- WHAT TO WORK ON: Locate the lines that hold the string "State". Copy every such line.

- INPUT FOR THIS TASK:
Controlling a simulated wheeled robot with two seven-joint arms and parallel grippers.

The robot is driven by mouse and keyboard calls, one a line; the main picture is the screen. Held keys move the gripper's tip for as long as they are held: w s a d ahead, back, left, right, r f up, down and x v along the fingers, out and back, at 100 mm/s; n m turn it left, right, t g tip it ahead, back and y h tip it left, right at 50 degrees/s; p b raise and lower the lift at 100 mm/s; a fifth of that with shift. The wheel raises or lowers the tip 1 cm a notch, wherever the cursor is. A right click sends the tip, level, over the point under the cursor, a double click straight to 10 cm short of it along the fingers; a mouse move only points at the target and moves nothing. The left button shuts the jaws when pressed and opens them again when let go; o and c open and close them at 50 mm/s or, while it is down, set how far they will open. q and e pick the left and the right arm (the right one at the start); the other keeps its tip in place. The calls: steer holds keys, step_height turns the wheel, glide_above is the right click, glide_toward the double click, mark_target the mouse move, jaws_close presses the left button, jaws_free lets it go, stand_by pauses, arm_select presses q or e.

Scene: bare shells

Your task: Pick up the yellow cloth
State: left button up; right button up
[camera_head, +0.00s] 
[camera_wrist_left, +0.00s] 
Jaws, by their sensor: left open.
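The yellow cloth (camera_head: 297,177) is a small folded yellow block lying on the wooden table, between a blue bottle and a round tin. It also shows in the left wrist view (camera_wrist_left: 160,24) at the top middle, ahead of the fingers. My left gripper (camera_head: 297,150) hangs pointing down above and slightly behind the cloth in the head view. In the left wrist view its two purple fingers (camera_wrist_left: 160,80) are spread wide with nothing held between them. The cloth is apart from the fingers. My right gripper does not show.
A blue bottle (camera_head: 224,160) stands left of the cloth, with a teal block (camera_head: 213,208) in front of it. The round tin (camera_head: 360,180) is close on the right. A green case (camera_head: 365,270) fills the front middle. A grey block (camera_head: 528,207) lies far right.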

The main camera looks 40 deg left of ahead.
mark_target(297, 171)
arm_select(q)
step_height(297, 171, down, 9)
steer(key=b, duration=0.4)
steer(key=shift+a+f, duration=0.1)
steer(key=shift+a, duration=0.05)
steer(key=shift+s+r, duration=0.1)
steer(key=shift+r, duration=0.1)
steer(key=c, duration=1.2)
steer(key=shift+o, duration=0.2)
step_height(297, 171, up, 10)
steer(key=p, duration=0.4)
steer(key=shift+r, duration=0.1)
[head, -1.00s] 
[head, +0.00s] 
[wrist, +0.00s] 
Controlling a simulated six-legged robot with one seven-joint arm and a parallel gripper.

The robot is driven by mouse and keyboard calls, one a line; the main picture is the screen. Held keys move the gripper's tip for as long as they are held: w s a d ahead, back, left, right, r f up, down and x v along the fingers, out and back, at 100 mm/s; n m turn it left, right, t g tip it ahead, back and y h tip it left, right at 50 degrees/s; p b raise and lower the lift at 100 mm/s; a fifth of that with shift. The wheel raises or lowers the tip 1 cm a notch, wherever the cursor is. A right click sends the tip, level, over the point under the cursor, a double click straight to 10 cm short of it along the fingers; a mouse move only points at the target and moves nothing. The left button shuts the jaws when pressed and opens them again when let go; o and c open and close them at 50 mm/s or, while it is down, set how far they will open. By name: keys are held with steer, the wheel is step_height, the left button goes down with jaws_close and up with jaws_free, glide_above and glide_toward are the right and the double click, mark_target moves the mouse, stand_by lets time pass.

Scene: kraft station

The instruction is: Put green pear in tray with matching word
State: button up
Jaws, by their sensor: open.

- FINISHED ANSWER:
State: left button up; right button up
State: button up

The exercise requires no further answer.